Edit: from https://docs.github.com/en/free-pro-team@latest/actions/crea... "Actions can run directly on a machine or in a Docker container".


I'm pretty sure the reason for "the recent Travis thing" is called Idera, Inc.


Yeah but bleeding money due to abuse of a free service surely contributed to the decision to sell.

Microsoft had much deeper pockets, but if people start using GH Actions as free Lambda, basically... the gravy train can't go on forever.

I figure it would be a better medium for GH to throttle CI workflows to something more reasonable, like 1/hour at minimum.


Does 1/hour really count as /Continuous/ integration/delivery?

They made 2000 action-minutes-per-month for free for a specific reason. I think they can bare the cost and the potential 'abuse' inhibited by free orgs.


I doubt Microsoft (GitHub's owner) cares that much about such tiny usage. They run all of Azure, after all.

A small price to pay, it seems, to lock more people into GitHub/GitHub Actions. We're talking pennies, here.


> I doubt Microsoft (GitHub's owner) cares that much about such tiny usage.

They probably don't care about one person doing this, but if tens of thousands of repositories start doing this it becomes a problem.

> They run all of Azure, after all.

They get paid for that.


They will for this too. Github actions aren't free. They just have a generous free tier.


No. Actions is 100% free for public repos. Full stop.


Currently, of course.

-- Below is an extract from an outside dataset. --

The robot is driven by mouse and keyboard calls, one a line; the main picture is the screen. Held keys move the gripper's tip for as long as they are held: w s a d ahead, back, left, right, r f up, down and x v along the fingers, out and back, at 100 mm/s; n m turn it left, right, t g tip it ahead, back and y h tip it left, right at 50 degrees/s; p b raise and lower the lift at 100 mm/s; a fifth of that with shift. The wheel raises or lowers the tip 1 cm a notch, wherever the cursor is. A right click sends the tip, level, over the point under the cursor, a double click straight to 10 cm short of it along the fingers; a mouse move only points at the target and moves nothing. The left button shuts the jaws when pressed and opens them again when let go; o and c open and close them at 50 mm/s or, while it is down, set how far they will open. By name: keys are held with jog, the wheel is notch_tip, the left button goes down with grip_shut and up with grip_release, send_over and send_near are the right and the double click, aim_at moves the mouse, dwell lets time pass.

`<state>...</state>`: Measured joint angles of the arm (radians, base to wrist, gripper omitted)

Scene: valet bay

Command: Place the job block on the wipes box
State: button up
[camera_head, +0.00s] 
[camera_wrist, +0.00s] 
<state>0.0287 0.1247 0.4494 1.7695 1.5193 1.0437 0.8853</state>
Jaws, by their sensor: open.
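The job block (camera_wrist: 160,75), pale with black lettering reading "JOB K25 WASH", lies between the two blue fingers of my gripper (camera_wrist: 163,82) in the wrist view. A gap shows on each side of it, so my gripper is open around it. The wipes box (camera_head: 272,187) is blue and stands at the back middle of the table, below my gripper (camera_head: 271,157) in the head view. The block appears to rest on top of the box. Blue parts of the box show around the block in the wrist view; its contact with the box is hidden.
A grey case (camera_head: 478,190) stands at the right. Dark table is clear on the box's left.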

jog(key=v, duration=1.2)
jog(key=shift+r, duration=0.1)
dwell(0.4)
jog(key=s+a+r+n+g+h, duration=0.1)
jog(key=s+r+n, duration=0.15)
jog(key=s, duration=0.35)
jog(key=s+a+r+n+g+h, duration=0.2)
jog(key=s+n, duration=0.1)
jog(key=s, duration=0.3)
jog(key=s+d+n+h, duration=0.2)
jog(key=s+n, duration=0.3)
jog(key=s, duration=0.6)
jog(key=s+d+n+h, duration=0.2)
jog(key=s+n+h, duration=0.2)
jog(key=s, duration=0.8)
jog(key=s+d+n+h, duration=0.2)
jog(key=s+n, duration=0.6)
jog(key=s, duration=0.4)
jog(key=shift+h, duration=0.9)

Travis used to be free for oss-projects too.

I suspect Microsoft is less interested in making a profit on every single part of the github ecosystem, and less likely to change the pricing/limits for actions. But of course only time will tell.


Yeah, MS has been pretty vague so far on gha usage. Basically “have fun; don’t go crazy”. I imagine they are waiting and collecting more data before opting to impose any specific usage constraints.


They've only recently started playing nice with open source and developers. I doubt they'll do anything to jeopardise that.


Good point.


I've been using updown.io for my side-projects the last 18 months and I'm very happy with the service. One comment pointed out that status monitoring is expensive - I think I've payed a grand total of $5 for these 18 months, so I don't agree at all.


I love and would recommend updown.io. I use it for both personal and work. Recently, my personal version expired its free tier and I was in no hurry to upgrade. Nothing was mission critical, and I wanted to wait for the year to get over.

They drop me a good amount of credit to get my account running while I wait to upgrade.


updown.io is great - simple, reliable and cheap.


Throwing my old but reliable service in the mix, too: servercheck.in — I kicked it off with a Show HN about a decade ago, and it brings in about $170 MRR — enough to pay for the globally-distributed servers it runs on :)


Neat. A lot of the status page solutions are very expensive. Up to 1500 a month: https://www.atlassian.com/software/statuspage

And that doesn’t include the synthetic monitoring part.

That said, we use site 24x7 at work and it works well enough.


To be fair, 1500 a month for the companies that would be purchasing that level of the service isn't much. They would be spending more than that on resources to maintain an internal one via servers and people hours.


Yeah, it starts and 29 and goes up from there 1500 is their maximum price...


No, there are still limitations, e.g.: 50 Team Members


True didn't put that down my bad.


From GitHub usage policy:

“ (for example, don't use Actions as a content delivery network or as part of a serverless application, but a low benefit Action could be ok if it’s also low burden); or”

I think this would qualify as serverless application...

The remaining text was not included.